First of all thanks for the good questions.
There are a couple of thing in place here that may help guide your answer with Calpont’s InfiniDB engine.
First, a brief description of our dictionary handling, i.e. strings longer than 8 bytes. We will actually store those in a separate structure and store an 8-byte key pointing to the strings. So, in a way the normalization you describe is already happening under the covers without you having to create separate structures. There can be some places where you may know there are only a small number of possible strings, and you could implement a normalization using a 2 byte or a 1 byte key that would save space vs. our basic implementation.
The whole question about flat file vs. normalized is complex, but is based on 2 features;
1. We do have multi-threaded and optionally distributed scan operations against the fact table that allow us to churn through even de-normalized data very quickly. The column storage works well with these operations by significantly reduction I/O for many analytic queries. So we can run well against the flat file data.

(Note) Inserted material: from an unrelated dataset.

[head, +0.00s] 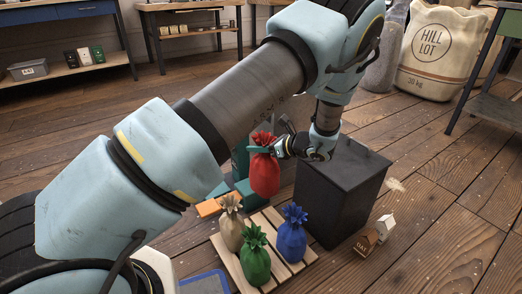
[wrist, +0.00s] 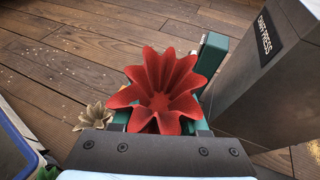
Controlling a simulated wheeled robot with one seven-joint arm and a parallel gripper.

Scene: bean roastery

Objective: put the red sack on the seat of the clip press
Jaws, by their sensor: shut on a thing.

2. However, we also have multi-threaded and optionally distributed hash-join operations that allow for joining to the fact table very quickly. In addition, we handle a large number of joins very well:
Join rate trended through 20 dimensions:
www.infinidb.org/myblog-admin/profiling-...nidb-multi-join.html
Star Schema Benchmark:
www.infinidb.org/myblog-admin/mysql-para...s-via-infinidb-.html
Are we generally faster if you don’t have to join? Yes, but that isn’t always the complete picture. If you save enough bytes in storage then InfiniDB can be faster when joining. In addition, saving bytes may allow more queries to be satisfied from cache and gaining overall acceleration
So, I would use these general guidelines in this general order:
1) Tight data type declarations. Because we don’t (yet) have compression for non-dictionary data types, if you declare a bigint when you only need an int data type then there will be storing and moving around twice as much data as needed.
2) Using codes, flags extensively. If you can replace ‘Promotional Code 001’ - a varchar(40) with the value ‘P001’ - a varchar(4) there can be significant space and performance benefits. And the 4-byte string is probably faster as a fact table column. So any ETL transform process that allows for replacing a long string with a non-dictionary string is highly useful.
3) Use a flexible table definition. Because additional columns not referenced in a query only impact query speed when they are used, it is may be ok to store additional, infrequently used columns.
4) For longer strings that you can’t replace on a 1-1 basis with shorter strings, then it is worth taking a look at benefits from normalization. The actual benefits depend on your hardware and your data, so there is no hard and fast rule here. One option while prototyping is to do both and compare the results. Generally very long strings with few distinct values will benefit from normalization, especially when a smaller key can be used. However, these may also be good candidates for replacement with shorter codes.
Also, we don’t (yet) have the autoincrement option available, so that may limit how you create dimension tables.
Thanks for the good questions,
Jim Tommaney
Chief Product Architect